** START **

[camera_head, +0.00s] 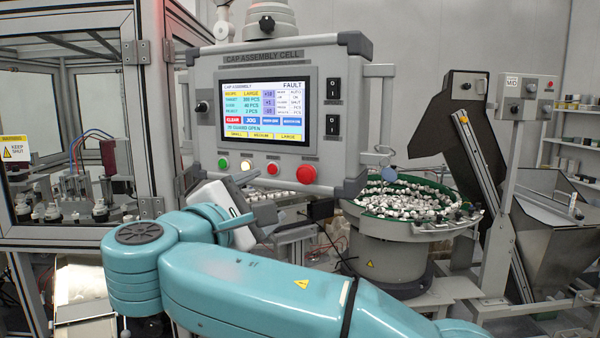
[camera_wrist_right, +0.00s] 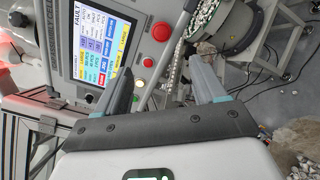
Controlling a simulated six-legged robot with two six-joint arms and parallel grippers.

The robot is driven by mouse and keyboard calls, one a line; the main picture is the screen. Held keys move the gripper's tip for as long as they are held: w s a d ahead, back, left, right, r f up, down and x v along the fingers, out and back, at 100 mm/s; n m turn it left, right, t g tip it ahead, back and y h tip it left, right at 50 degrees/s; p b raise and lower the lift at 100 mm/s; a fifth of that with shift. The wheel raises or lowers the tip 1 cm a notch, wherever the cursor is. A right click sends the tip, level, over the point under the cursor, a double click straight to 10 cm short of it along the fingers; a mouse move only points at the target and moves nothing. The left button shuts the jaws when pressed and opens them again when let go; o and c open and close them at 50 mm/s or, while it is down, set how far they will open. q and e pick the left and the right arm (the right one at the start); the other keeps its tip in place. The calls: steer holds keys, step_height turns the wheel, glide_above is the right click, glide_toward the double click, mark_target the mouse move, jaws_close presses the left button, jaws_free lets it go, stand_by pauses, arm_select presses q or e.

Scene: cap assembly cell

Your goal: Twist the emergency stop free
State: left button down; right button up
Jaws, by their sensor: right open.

** END **
** START **

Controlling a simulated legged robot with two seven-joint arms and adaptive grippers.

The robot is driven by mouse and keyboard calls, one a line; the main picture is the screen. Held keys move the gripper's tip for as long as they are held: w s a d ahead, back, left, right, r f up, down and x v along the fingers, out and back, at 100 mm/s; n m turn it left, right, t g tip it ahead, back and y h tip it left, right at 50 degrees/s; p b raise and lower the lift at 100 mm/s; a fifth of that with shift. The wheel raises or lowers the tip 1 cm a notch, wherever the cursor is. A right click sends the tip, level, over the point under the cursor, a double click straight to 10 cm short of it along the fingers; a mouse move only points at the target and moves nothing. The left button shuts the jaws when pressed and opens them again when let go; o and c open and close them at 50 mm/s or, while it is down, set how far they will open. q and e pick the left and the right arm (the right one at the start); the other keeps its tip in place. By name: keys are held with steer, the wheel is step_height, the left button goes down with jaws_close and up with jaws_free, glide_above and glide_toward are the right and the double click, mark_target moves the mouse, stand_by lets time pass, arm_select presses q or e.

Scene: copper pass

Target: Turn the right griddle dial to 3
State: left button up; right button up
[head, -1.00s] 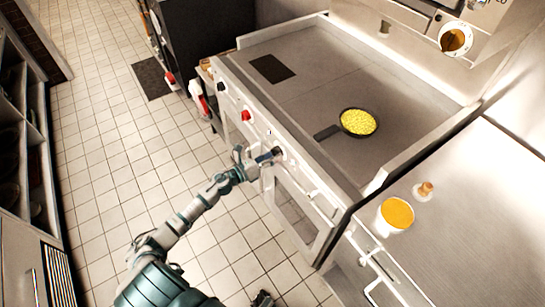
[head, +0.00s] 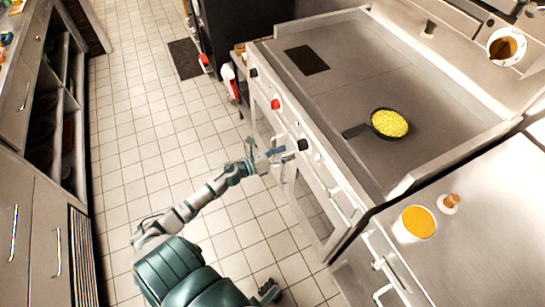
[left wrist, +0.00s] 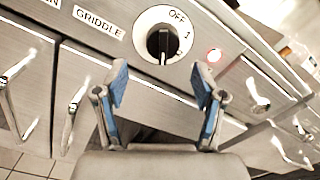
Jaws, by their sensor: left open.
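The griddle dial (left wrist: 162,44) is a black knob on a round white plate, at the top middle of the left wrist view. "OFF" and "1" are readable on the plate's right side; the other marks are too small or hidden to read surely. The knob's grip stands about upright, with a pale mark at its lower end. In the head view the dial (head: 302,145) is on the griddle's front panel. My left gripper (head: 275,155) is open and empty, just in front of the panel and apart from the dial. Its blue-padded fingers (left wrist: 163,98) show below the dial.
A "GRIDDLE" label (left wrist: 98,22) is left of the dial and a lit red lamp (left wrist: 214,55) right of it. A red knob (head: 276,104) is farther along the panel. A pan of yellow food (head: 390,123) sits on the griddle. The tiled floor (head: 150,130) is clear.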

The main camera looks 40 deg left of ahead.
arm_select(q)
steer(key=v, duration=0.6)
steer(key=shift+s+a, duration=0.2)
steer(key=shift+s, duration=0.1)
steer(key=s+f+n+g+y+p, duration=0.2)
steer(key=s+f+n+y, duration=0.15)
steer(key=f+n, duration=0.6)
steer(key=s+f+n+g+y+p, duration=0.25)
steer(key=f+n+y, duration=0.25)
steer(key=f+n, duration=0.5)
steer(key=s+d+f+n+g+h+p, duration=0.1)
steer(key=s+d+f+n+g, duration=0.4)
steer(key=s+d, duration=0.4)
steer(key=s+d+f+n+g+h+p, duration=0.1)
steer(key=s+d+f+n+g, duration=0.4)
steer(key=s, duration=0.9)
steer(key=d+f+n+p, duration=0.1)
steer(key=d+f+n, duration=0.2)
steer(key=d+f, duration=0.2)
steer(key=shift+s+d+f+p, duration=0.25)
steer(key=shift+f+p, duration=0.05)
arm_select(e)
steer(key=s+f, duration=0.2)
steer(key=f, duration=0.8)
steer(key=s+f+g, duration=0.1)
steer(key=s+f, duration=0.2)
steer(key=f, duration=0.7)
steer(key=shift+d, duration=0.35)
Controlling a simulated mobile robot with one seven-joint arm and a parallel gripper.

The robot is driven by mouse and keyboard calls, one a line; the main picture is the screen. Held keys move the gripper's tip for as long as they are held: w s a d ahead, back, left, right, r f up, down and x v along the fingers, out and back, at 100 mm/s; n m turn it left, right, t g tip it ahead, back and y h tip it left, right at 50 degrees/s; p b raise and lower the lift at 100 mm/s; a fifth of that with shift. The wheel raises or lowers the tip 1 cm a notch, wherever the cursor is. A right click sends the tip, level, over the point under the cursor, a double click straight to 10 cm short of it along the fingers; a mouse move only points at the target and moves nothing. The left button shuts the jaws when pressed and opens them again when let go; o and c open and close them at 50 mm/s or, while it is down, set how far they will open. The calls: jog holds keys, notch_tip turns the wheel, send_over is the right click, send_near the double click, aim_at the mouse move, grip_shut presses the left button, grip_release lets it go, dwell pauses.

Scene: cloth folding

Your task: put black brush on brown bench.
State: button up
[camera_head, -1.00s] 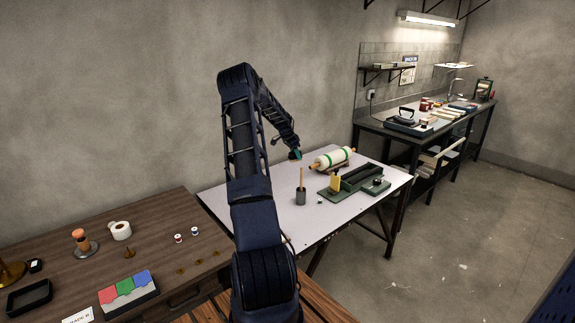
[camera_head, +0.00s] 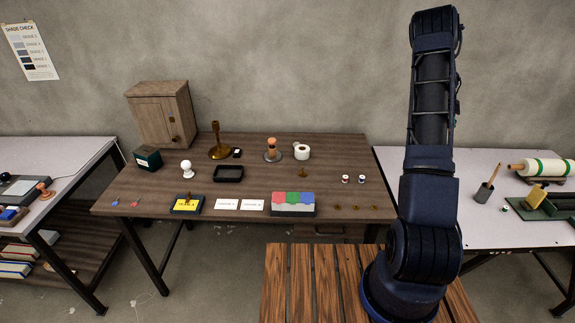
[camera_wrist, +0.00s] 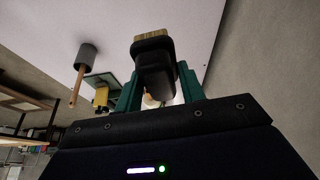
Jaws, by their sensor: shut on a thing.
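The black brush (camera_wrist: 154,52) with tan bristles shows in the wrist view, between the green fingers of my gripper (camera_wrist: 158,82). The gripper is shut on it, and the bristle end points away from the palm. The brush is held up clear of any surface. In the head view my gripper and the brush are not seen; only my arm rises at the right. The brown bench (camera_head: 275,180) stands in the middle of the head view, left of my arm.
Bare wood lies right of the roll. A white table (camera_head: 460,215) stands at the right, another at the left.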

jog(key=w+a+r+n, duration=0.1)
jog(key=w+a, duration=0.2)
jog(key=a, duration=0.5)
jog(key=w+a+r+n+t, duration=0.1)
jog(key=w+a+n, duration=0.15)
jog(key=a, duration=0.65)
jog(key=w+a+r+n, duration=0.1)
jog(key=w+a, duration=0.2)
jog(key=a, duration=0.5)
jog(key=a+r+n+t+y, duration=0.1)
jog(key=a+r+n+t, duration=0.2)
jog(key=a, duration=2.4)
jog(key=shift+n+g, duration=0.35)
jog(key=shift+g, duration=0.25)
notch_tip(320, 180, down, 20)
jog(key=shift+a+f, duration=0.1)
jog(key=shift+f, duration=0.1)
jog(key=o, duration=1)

** END **

PROBLEM STATEMENT:
Nothing but the lines from the one with "Scene: cap assembly cell" to the one with "Jaws, by their sensor: right open." should be echoed, both of them included, exactly as written.

CORRECT RESULT:
Scene: cap assembly cell

Your goal: Twist the emergency stop free
State: left button down; right button up
Jaws, by their sensor: right open.

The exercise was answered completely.